With the file input.txt:
spec: $(ALL_FILES) ## Runs all specs
myst-spec: $(ALL_FILES) ## Runs just the in-language specs
build: $(SOURCE_FILES) ## Builds myst into an executable
check: $(ALL_FILES) ## Runs all crystal specs
clean: ## Cleans (deletes) docs and executables
help: ## Show this help.
This is the expected output:
spec: ## Runs all specs
myst-spec: ## Runs just the in-language specs
build: ## Builds myst into an executable
check: ## Runs all crystal specs
clean: ## Cleans (deletes) docs and executables
help: ## Show this help.
This is the rule i currently have:
help:
@fgrep -h "##" input.txt | fgrep -v fgrep | \
perl -pe 's/(.*):(.*)##(.*)/("$1:" . (" " x length($2)) . " $3")/e'
Note that fgrep is used here, because actually this is supposed to be run on the makefile itself, but i use input.txt here so you don't have to deal with the whole makefile.
Unexpectedly, i get this output:
:
:
:
:
:
:
What confuses me the most is that if i run the perl script directly on input.txt (like this: cat input.txt | perl -pe 's/(.*):(.*)##(.*)/("$1:" . (" " x length($2)) . " $3")/e') – i get the expected output. What is the reason it gives different output? I realize it (probably) has something to do with fgrep, but I don't see how it would make a difference, so here I am.

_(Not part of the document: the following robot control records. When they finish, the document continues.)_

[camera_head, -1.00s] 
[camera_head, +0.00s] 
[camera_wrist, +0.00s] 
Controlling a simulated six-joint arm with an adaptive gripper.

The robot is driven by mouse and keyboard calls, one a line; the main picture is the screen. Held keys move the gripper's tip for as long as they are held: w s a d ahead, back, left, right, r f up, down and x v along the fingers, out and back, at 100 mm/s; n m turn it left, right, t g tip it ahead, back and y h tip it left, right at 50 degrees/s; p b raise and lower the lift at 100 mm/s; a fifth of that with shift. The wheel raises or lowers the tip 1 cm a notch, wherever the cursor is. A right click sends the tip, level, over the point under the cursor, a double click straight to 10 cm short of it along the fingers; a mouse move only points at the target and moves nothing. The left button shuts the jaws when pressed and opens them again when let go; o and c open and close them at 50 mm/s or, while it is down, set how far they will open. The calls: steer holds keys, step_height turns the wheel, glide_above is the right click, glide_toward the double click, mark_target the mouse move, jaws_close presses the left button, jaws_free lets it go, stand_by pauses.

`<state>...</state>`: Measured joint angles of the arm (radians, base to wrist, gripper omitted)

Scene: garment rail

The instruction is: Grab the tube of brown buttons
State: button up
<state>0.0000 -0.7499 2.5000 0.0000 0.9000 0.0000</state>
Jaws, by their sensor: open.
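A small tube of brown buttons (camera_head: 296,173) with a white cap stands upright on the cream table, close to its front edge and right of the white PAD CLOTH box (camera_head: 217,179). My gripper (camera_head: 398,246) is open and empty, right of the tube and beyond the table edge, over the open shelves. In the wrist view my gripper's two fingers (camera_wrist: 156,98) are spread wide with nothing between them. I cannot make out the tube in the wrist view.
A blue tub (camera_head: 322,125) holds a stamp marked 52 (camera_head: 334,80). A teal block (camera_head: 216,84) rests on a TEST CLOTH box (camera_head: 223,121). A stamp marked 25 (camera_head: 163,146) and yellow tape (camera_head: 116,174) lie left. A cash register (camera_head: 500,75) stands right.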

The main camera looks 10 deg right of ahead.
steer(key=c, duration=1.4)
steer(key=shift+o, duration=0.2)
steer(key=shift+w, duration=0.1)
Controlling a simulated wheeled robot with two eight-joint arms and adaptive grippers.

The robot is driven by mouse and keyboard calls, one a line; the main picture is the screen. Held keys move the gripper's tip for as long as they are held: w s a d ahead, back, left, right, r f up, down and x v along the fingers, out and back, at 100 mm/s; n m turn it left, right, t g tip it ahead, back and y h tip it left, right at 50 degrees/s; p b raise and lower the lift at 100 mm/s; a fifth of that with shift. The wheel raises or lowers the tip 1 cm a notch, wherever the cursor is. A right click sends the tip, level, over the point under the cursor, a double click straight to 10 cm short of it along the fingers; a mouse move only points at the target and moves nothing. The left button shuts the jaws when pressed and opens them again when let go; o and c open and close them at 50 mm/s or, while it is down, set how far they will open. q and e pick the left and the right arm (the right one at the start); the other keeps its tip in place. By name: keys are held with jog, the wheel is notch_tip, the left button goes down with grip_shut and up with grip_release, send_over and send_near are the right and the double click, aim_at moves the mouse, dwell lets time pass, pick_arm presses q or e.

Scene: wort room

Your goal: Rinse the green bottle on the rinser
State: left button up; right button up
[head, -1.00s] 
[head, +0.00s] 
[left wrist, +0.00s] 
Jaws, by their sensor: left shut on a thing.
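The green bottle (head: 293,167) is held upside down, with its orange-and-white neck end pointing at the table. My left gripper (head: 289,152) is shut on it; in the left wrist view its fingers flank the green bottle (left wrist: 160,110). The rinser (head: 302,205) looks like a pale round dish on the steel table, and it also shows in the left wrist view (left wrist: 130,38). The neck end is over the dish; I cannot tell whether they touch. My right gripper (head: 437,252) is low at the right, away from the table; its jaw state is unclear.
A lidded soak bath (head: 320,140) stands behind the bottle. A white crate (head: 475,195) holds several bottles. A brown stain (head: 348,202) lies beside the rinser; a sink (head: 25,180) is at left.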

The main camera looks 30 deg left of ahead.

If you want to use $ in a recipe you have to escape it from make by doubling it to $$.
help:
@fgrep -h "##" input.txt | fgrep -v fgrep | \
perl -pe 's/(.*):(.*)##(.*)/("$$1:" . (" " x length($$2)) . " $$3")/e'
The above can be simplified:
help:
@perl -ne'next if !/##/; s/(.*):(.*)##(.*)/ "$$1:".( " " x length($$2) )." $$3" /e; print'
Or (5.10+):
help:
@perl -ne'next if !/##/; s/:\K(.*)(?=##)/ " " x length($$1) /e; print'